The result of a bitwise opeeration is determined by what’s called its truth table, which comes from the assumption that 0 is false and 1 is true, and corresponding to the respective boolean operation. You may know true and true results in true either from logic or from English language use. But if either operand is false then the result is false. This is the same in the bitwise operation, but using 0 and 1. We represent this in an actual table:

& 0 1
0 0 0
1 0 1

Now taking our two numbers from before, we apply this truth table over each pair of bits:

  00001100
& 00001000
----------
  00001000

So what happened? The mask only contains a single 1, in the position that we need it. We know every other bit will be 0, because 0 & anything is always 0. Thus we’ve “extracted” the real state of the up button from ~KEY_PAD, because we know that if it was 1, the result would have 1 in that bit and if it was 0 the result would have 0.

Using this value in a boolean expression renders the whole value as true, because it’s non-zero. Thus this whole expression (keys & KEY_UP) is true (non-zero) if the up key is pressed and false (zero) if it’s not.

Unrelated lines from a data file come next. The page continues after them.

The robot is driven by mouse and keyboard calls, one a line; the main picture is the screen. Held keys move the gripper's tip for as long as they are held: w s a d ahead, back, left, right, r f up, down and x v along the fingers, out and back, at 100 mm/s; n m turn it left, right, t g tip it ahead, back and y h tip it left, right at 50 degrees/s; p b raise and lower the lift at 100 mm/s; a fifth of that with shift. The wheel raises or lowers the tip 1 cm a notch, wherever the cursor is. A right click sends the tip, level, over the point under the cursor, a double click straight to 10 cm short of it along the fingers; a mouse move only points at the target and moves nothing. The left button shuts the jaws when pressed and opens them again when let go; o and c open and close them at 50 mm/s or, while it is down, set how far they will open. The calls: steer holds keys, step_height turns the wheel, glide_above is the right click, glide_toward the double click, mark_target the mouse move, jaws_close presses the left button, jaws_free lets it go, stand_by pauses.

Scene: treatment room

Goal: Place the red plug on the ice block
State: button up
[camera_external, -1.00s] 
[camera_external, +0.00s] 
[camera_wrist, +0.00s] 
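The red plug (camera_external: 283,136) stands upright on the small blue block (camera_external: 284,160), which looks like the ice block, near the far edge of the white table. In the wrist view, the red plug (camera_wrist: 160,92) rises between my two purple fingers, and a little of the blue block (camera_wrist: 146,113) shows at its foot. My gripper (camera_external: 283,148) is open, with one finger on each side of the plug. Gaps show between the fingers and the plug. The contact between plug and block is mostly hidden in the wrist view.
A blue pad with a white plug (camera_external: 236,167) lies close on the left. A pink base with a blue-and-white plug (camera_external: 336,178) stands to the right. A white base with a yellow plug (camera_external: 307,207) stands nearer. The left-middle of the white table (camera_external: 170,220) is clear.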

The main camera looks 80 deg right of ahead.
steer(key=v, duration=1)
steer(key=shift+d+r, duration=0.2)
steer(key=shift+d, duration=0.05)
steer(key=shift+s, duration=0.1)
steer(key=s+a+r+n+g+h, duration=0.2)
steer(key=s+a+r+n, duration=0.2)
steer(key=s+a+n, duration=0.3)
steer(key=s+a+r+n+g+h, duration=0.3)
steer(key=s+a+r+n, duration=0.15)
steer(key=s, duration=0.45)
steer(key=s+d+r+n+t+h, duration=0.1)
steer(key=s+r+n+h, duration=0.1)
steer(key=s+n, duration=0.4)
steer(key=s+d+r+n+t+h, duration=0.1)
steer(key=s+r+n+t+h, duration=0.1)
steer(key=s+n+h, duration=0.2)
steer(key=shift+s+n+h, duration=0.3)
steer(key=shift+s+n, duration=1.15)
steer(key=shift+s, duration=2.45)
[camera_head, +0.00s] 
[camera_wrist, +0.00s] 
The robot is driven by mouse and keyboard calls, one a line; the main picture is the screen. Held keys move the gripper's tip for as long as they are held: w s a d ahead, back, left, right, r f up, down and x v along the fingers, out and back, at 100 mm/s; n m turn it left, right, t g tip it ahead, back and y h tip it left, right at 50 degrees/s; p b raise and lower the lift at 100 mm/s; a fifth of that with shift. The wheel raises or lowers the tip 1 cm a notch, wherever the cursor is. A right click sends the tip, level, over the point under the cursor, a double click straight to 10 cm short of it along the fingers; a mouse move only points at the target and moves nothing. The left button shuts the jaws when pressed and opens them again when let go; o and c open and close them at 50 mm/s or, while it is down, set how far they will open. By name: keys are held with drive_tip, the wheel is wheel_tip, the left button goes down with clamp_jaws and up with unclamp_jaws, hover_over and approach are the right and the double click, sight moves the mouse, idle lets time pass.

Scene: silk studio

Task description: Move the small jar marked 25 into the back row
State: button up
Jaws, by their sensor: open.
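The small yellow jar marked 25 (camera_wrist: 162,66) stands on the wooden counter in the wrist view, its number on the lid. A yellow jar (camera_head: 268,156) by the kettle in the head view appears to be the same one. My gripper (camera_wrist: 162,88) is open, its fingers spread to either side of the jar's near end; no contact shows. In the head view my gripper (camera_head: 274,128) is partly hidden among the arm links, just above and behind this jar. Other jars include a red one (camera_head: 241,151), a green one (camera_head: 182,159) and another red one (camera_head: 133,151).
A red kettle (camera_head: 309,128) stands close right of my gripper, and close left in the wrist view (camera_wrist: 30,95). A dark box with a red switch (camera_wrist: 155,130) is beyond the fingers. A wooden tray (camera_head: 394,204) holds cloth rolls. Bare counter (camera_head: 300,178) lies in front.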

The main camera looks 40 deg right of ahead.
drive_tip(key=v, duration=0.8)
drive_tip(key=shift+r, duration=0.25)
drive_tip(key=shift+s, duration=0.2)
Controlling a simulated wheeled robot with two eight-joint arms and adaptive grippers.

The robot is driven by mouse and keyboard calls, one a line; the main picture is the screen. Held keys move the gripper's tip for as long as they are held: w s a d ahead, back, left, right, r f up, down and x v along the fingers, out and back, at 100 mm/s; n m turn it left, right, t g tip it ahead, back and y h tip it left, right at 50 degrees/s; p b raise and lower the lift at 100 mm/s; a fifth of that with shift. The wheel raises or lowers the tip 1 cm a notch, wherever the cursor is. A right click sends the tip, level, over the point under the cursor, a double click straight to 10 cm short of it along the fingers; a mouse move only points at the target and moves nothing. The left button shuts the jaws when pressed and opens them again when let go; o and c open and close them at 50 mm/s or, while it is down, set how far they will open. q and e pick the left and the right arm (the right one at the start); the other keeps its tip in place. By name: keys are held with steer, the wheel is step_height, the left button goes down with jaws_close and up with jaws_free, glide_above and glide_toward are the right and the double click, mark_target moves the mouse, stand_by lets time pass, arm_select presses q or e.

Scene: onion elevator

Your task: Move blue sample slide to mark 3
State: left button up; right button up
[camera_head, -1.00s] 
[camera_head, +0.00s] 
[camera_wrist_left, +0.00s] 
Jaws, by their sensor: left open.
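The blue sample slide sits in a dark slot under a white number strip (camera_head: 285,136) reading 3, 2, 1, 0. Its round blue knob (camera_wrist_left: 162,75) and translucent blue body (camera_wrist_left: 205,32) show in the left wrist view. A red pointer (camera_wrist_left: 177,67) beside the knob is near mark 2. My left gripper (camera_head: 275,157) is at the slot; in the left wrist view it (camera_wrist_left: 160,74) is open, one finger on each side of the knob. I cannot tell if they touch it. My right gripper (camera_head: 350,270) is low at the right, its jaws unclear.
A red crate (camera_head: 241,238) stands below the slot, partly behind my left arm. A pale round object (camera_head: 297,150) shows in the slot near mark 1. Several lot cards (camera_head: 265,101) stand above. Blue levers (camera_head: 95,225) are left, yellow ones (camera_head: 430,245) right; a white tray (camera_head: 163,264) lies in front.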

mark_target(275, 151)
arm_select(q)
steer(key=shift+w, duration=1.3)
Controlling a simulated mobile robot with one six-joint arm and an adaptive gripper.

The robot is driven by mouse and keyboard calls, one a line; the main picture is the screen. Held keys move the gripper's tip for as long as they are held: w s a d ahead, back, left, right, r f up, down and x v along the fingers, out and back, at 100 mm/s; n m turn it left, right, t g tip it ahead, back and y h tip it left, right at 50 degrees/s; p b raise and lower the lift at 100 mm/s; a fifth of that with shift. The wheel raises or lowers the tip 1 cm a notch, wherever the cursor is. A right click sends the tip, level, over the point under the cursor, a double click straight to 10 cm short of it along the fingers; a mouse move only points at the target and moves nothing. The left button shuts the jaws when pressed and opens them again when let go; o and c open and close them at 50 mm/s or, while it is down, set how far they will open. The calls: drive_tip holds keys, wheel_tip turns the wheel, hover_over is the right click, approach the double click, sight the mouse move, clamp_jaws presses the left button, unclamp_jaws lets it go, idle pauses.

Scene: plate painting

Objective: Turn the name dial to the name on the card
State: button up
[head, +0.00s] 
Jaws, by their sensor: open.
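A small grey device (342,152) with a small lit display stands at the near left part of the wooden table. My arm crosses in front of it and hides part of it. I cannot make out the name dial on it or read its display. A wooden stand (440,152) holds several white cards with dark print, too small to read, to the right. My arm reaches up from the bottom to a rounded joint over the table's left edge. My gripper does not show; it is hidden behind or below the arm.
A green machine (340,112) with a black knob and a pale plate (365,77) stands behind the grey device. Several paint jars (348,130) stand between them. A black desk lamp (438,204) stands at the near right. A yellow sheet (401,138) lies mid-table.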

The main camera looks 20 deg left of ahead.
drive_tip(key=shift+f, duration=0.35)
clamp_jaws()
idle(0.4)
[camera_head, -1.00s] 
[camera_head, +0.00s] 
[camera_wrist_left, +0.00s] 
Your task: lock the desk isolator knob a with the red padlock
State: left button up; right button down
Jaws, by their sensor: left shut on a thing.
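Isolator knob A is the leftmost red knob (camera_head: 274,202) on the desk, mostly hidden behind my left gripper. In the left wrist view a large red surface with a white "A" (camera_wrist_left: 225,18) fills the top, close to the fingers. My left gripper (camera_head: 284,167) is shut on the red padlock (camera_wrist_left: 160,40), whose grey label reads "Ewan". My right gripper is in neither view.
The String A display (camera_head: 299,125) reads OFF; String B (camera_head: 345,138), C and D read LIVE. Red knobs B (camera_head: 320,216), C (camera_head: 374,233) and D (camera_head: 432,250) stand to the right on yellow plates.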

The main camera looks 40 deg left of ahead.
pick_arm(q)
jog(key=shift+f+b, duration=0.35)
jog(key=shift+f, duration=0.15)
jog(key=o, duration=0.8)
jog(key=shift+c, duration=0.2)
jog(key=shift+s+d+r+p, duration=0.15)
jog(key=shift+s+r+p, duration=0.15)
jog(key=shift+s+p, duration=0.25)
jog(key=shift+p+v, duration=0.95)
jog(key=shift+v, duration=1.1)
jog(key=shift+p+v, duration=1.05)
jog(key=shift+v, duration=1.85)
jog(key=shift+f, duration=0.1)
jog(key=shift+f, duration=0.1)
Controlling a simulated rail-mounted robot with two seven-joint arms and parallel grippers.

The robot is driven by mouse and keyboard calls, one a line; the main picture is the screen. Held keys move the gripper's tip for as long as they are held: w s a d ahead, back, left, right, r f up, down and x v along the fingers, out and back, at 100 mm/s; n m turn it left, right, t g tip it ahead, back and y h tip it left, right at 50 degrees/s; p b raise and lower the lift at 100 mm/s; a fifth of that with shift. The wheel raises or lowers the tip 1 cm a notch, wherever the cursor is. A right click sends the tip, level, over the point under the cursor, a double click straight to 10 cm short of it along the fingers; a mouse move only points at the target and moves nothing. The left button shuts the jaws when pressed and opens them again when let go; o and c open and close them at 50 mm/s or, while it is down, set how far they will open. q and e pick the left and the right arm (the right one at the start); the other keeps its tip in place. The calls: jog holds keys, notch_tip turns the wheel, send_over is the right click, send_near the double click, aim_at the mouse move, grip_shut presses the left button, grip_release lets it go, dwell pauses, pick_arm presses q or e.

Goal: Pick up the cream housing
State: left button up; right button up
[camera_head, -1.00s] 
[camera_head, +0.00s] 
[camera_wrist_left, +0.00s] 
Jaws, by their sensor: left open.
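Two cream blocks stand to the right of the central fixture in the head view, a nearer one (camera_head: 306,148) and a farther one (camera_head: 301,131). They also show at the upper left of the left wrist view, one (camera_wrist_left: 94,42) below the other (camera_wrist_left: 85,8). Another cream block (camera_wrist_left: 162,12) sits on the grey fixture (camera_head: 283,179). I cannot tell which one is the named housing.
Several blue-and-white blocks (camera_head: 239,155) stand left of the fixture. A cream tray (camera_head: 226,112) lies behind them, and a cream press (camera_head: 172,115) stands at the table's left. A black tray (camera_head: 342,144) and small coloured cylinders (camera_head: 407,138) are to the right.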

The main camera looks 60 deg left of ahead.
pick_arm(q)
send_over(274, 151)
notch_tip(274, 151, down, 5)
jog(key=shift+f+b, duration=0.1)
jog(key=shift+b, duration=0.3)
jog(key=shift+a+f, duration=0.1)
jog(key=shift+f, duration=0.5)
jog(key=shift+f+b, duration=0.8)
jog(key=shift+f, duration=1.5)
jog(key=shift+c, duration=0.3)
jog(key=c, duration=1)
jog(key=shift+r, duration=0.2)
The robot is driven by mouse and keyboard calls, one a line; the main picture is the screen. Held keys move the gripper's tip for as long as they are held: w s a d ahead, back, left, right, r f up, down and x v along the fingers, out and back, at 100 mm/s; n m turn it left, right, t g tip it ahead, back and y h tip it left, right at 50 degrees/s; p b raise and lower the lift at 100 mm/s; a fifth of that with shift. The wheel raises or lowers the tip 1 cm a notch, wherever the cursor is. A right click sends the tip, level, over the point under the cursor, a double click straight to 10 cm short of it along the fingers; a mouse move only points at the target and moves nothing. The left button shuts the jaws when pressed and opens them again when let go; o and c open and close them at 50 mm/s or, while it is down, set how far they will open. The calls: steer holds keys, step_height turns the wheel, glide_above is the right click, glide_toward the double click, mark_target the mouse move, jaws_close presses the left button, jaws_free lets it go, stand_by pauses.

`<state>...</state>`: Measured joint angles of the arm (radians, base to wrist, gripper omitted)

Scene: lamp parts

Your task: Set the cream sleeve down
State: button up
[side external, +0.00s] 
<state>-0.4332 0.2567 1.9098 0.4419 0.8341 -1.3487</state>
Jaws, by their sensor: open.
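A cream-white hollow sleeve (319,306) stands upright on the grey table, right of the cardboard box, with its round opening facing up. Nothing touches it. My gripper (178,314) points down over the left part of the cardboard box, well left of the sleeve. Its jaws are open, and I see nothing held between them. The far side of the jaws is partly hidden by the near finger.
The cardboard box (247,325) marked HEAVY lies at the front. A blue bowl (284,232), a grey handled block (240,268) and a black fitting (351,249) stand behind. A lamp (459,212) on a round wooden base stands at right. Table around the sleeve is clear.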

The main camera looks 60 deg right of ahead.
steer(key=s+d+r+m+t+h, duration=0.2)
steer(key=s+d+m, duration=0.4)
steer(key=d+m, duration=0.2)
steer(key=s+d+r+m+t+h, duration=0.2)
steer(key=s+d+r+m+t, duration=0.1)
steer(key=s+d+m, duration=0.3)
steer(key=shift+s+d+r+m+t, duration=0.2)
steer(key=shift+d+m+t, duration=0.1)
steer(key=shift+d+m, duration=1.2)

The next part of the boolean expression, (PRC_SCROLL_Y > 0), is checking to make sure we haven’t reached 0 in this variable before decreasing it one further PRC_SCROLL_Y--. In C, zero minus one ends up underflowing, so it’s not something we want to do unintentionally, especially since PRC_SCROLL_Y is an unsigned integer. What this means in total is that, while the up button is pressed, the viewport will scroll upwards until reaching the top (0).

This logic is then repeated for each direction. Since the player can’t press up and down at the same time, we use else if instead of just if. But since the player can press, for instance, up+left, we do a new if for checking KEY_LEFT.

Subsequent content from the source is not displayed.